I had a miserable Rocksmith night last night. I wasn't hitting anything cleanly and the software had the nerve to objectively score me accordingly. What if I was, like, really, really trying my bestest? Doesn't that count for something? Can I at least get a hug, Ubisoft?
Fine.
Overall, things are going ok. I'm not going to do a full on review of this software. There are lots of folks out there doing that already with a lot more care and detail than I would put into it. Check out Gallagher's Rocksmith Journey blog (link in sidebar) for some great info on the title. I stumbled across his site when, after a particularly spectacular failure during a Master Mode attempt of Blitzkrieg Bop I could have sworn I actually got "booed".
Hey, I couldn't blame them for booing me - they paid good money to see me rock out and instead I alternate between staring stupidly into the middle distance and beating out chords that only have an incidental association with the song I was playing. I didn't know if the sound I was hearing was just general "large crowd milling about" noise or actual displeasure, and this guy's blog was one of the few places out there that directly said that booing was a possibility. If the booing is real, I'm cool with that. Anything beats the original Rocksmith crowd response to a blown song during a gig - five thousand dopplegangers silently swaying and just staring at you with their dead eyes... (shudder).

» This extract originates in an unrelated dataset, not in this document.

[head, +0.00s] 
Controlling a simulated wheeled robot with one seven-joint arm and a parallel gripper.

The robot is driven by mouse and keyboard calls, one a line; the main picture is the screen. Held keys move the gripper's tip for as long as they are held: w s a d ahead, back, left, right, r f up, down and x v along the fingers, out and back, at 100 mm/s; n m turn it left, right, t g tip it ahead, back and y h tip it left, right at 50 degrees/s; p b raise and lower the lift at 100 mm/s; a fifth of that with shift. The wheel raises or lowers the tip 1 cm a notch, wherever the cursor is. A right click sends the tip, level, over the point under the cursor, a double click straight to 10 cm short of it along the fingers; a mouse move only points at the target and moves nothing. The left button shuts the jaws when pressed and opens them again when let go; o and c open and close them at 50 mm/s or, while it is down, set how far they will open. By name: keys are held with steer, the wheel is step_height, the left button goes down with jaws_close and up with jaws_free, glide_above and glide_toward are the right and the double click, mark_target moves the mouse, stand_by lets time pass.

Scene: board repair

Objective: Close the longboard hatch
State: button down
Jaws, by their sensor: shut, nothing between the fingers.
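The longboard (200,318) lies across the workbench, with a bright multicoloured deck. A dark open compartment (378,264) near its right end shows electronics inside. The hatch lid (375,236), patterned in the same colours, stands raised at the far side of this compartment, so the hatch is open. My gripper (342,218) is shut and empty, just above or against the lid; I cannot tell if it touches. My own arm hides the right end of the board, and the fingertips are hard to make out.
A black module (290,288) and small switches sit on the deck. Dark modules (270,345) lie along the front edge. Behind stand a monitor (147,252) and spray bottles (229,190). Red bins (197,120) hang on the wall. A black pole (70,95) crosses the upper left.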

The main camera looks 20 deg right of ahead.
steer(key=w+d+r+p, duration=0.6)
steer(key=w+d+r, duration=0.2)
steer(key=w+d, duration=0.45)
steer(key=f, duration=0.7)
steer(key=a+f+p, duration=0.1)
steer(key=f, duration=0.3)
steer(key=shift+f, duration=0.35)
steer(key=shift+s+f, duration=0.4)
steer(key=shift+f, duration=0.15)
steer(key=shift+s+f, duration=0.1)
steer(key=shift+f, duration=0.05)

Anyway, check out his blog. It's good stuff.
Some notes from my recent experience with Rocksmith 2014:
- Jeebus, Ubisoft, what is the deal with demanding I cycle through twelve hundred effects pedals? I realize you are proud of the width and depth of this part of the code, but, by making each one a mission... Well, you are coming across as desperate and a little "Smell the Glass”.
- I have no idea what the software wants me to do to "Use rack gear". I am using it. I played with the sliders, depopulated all the pedals, put in four rack units (trying all kinds in different orders), saved and reloaded, etc... Nothing seems to work - I might just be missing something.

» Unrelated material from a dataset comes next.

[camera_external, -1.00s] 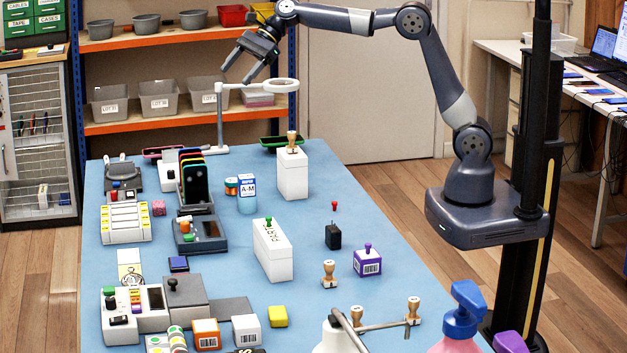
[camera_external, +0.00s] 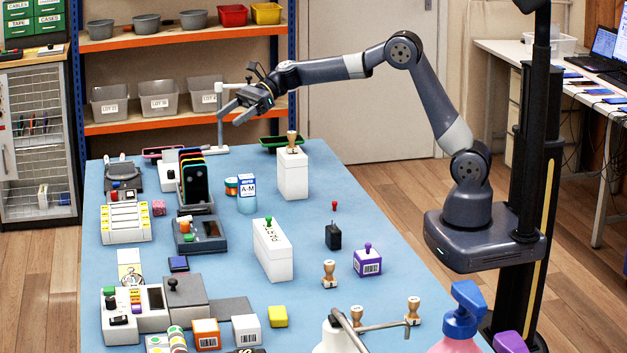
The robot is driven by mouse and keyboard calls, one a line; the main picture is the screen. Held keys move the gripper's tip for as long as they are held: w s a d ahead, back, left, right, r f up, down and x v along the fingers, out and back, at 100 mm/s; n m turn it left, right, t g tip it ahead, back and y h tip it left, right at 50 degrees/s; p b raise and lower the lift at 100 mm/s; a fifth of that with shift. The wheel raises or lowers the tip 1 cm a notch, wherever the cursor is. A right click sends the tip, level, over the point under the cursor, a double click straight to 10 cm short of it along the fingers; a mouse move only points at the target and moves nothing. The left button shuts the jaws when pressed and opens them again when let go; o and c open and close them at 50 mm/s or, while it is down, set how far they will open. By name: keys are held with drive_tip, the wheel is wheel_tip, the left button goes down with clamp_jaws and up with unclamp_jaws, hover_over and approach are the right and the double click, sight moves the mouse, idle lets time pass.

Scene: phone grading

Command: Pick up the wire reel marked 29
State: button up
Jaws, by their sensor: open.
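No number 29 can be read in this view, so I cannot tell for certain which thing is the wire reel. A small round stack in orange and teal (camera_external: 231,186) stands beside the A-M box and looks reel-like, but no mark shows on it.
The blue table (camera_external: 215,285) is crowded on its left side. A tall white box with a wooden stamp (camera_external: 292,175) and a white block (camera_external: 272,250) stand mid-table. The A-M box (camera_external: 247,190) is close to the round stack.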

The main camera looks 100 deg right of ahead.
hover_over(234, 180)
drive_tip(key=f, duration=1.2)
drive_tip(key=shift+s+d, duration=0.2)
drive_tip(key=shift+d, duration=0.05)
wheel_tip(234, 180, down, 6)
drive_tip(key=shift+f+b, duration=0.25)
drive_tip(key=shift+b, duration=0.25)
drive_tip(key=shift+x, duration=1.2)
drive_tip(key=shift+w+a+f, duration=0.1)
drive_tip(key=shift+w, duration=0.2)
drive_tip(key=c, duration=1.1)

- The arcade games in general are awesome. Whoever wrote the dialogue for the damsel/scientist in distress and evil bad guy in Return to Castle Chordead deserves some kind of design award cuz that stuff is straight up gold!

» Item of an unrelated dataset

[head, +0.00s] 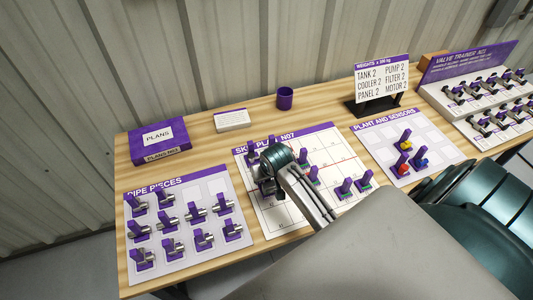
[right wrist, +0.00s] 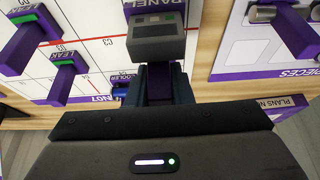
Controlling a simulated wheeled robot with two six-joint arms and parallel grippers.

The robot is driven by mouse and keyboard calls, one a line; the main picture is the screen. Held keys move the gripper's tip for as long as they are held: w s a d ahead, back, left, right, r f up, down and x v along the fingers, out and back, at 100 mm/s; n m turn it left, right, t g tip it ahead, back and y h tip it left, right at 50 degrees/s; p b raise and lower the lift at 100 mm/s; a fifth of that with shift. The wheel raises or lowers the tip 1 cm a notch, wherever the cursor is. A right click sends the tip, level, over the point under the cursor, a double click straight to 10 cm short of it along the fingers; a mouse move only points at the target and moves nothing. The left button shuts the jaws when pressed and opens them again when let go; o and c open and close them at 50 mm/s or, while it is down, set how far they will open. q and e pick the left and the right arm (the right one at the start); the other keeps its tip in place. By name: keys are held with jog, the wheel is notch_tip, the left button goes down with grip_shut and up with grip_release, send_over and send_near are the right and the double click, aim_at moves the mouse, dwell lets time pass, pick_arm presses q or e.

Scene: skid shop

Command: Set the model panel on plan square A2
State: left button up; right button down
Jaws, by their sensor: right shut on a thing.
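The model panel (right wrist: 157,38), a dark grey box with a small screen and a purple PANEL label, is in my right gripper (right wrist: 158,85) in the right wrist view. The jaws are shut on its purple upright. In the head view my right gripper (head: 267,186) is over the left part of the skid plan board (head: 283,218), and my arm hides part of the board. I cannot tell whether the panel touches the board. The square letters are too small to read in the head view, so I cannot pick out A2. My left gripper is not in view.
Several purple-handled models stand on the plan, some behind my gripper (head: 252,151) and some to its right (head: 345,188). The pipe pieces board (head: 190,190) lies to the left, the plant and sensors board (head: 440,150) to the right. A purple cup (head: 285,98) stands behind.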

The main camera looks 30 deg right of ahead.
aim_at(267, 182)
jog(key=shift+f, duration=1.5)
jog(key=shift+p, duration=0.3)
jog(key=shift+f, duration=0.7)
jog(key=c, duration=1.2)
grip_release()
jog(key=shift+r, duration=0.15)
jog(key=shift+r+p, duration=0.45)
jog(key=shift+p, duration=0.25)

- I hope their next update deals with the process for moving between tunings that significantly change the mechanical loading on the guitar neck (E standard to Eb drop Db, say). I am finding my Ibenez needs to be put through the RS tuning process three times before the stresses equalize enough to the point where the song acknowledges the notes are being played correctly during a song. Adding one more sequential check on each of the six strings after the last string is “tuned” would go a long way to making sure the first couple are not way out.
- I also hope there is a way to save multiple set lists for Free Play mode. It would be nice to be able to quickly jump to a pre-set group of slow and simple stuff to get my confidence back after right arm and left wrist go numb after too many old-guy attempts at Blink-182 songs or whatever.
- Please, Microsoft or Ubisoft or whoever, you have to quit it with the Kinect "Feeling tired or sore?" messages. I am perfectly capable of determining my own break times. If it’s a legal thing that has to stay if the Kinect is on, make it smaller and give us the option of where on the screen it pops up.
I have tons of tunes I have not touched yet. I think I am just going to hit the songs that Rocksmith recommends for a while and see where that takes me instead of trying to “master” any more right now.
1 comment:
Thanks for the shout out on my blog! I stumbled across yours while trying to sign into mine. I avoid the Kinect messages for the most part by simply turning off my Kinect. I think it picks up random noises from the game itself and misinterprets them as vocal commands; a couple of times when I've left the Kinect sensor on while playing my RS software has done some very weird and random things all by itself. Keep on rockin'.